Marie Maze-Sencier, Directrice du Delivery chez Uptoo, spécialiste du recrutement commercial, constate pour sa part : « Le sujet de la séniorité est lié à l'expertise. De ce fait, les entreprises qui recherchent de l'expérience et une expertise forte, par exemple pour approcher les grands comptes ou pour réaliser des ventes complexes, très techniques ou faisant appel à différents intervenants, sont plus ouvertes à recruter des profils seniors. »
Discernement
Face à certains clients, la séniorité du commercial est un gage de sérieux. La maturité, le vécu apportent en effet une connaissance des codes de la négociation, de la relation client, la capacité à faire le tri entre les projets qui iront à leur terme et ceux qui n'iront pas. Bref, à avoir du discernement et à mettre ses ressources au bon endroit.
« Nos commerciaux pratiquent la vente-conseil, au plus proche des besoins du client et avec des solutions personnalisées, qu'il s'agisse de gestion de patrimoine, de prévoyance ou autre, explique Sylvain Martinet, responsable Développement du capital humain au sein du Groupe de protection sociale Apicil . Leur expérience est donc un atout, qui va de pair avec notre politique d'inclusion et l'accord que nous avons signé avec nos partenaires sociaux pour le maintien des seniors dans l'emploi. Un quart de nos 2640 collaborateurs - commerciaux compris - a plus de 50 ans. »
Parmi les qualités des commerciaux seniors, Doriane Lefebvre remarque une certaine stabilité : «Quand on recherche un emploi à 50 ou 55 ans, l'idée est de s'installer dans la durée, jusqu'à la retraite. Il y a donc un bon taux de fidélité chez les salariés seniors, un sens accru du devoir et des responsabilités. Leur recrutement est un bon investissement pour l'employeur ».
Il n'en demeure pas moins que l'expérience peut parfois rimer avec des habitudes bien ancrées, surtout si l'on a effectué bon nombre d'années dans un même secteur. « Aussi, il est important, en phase de recrutement, de vérifier la capacité du candidat senior à s'imprégner d'un nouvel environnement, à s'adapter aux codes d'une nouvelle entreprise, à une nouvelle culture et à de nouveaux outils », prévient Doriane Lefebvre.
Sensibiliser le management
Les commerciaux expérimentés doivent donc faire preuve d'une forme d'humilité, et s'accorder avec leur manager. «Il peut y avoir incompréhension, entre un manager jeune et son collaborateur senior, reconnaît Marie Maze-Sencier.
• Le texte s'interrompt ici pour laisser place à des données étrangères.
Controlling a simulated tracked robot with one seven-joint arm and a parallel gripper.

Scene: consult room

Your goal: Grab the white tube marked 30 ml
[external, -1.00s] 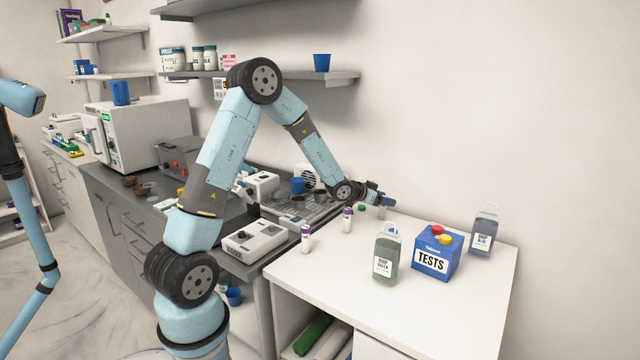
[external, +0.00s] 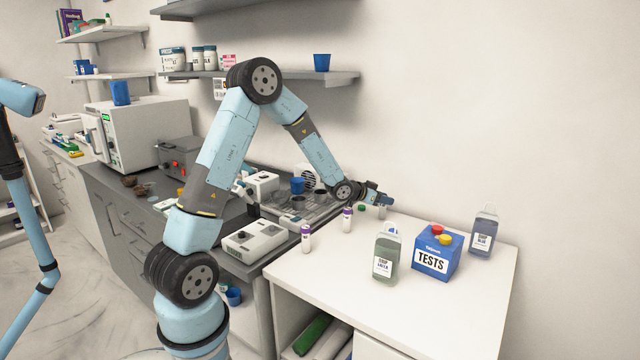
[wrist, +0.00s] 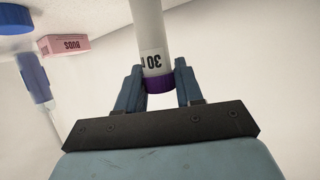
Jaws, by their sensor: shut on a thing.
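The white tube (wrist: 149,30) with a purple cap stands between my two fingers in the wrist view. Its label reads "30 m", and the rest of the label is turned out of sight. My gripper (wrist: 160,88) is shut on it near the capped end. In the external view my gripper (external: 388,199) is low over the back left of the white table (external: 420,320). The tube is small and hard to make out there.
Two other purple-capped tubes (external: 306,240) (external: 347,220) stand on the table to the left. A green soap bottle (external: 386,256), a blue TESTS box (external: 436,250) and a blue soap bottle (external: 484,232) stand to the right. The wall is close behind my gripper.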

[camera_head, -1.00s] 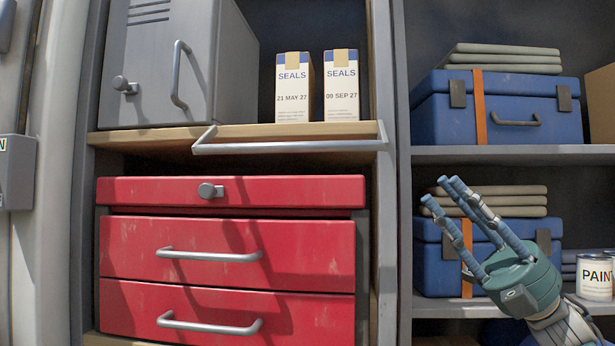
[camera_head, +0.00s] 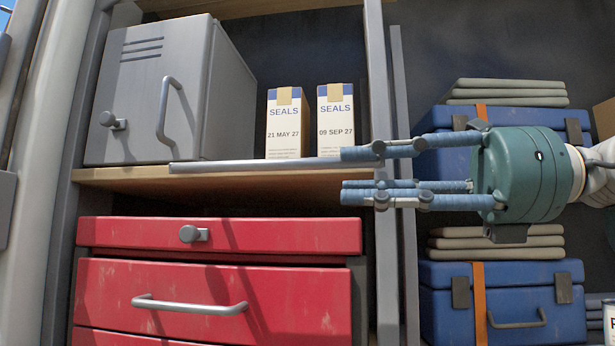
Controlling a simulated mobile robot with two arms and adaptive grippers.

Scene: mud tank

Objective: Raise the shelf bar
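The shelf bar (camera_head: 255,165) is a thin grey metal rail along the front edge of the wooden shelf (camera_head: 130,180). It lies roughly level, low in front of the carton bottoms. My right gripper (camera_head: 343,173) comes in from the right, its blue fingers pointing left and spread apart. The lower fingers are below the bar, with a gap between. I cannot tell whether the upper finger touches the bar. My left gripper is not in view.
Two SEALS cartons (camera_head: 287,125) and a grey metal cabinet (camera_head: 150,95) stand on the shelf. A red drawer unit (camera_head: 220,235) is below it. A grey upright post (camera_head: 385,270) is behind the fingers. Blue cases (camera_head: 520,295) stand on the right.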

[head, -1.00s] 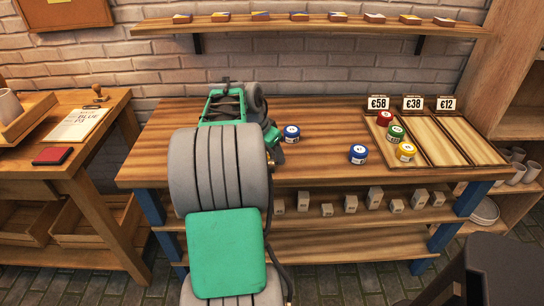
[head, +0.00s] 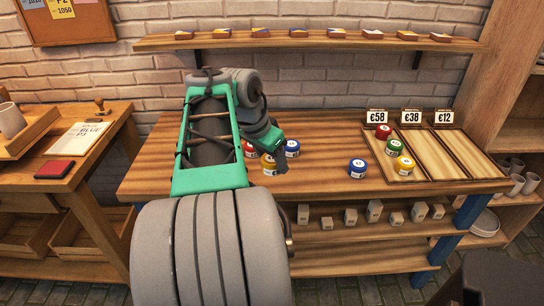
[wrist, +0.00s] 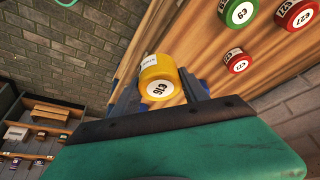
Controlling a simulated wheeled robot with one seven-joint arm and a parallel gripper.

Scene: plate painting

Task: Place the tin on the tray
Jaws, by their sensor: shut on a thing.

Dans ce cas, cela relève sans doute d'un manque de formation du manager, qui doit se sentir légitime et faire abstraction de certaines peurs. Une bonne communication est fondamentale entre le manager et son collaborateur, quel que soit l'âge de l'un et de l'autre. Un bon manager doit être à l'écoute de son équipe et comprendre ses besoins. »
Hors de question de tomber dans l'excès d'encadrement ou l'infantilisation d'un senior : celui-ci a besoin d'autonomie, et de la reconnaissance de sa maturité. « Souvent, je conseille aux employeurs, dans le cadre d'une future collaboration entre un profil senior et son futur manager plus jeune, que chacun des deux demande à l'autre ce qu'il attend de lui », indique Doriane Lefebvre.
Pour intégrer au mieux le senior dans la force de vente, il faut parfois abattre les stéréotypes par de la sensibilisation. Une des clés est de confier au commercial senior, un rôle de référent, où son expertise sera valorisée aux yeux de ses collègues. Il peut également se muer en formateur. « La transmission est un enjeu important lié à la présence de commerciaux seniors dans une équipe, souligne Sylvain Martinet. L'expérience va souvent de pair avec la fonction de tuteur dans nos métiers, notamment auprès de nos alternants, une population très présente chez Apicil avec une centaine de recrutements par an ».
Au final, l'enjeu des entreprises est bien d'entretenir une mixité et un équilibre dans leurs équipes, avec des profils variés : hommes, femmes, juniors, seniors, travailleurs en situation de handicap, etc. Chacun contribuant avec son tempérament, son vécu et son enthousiasme, à la richesse humaine de l'entreprise.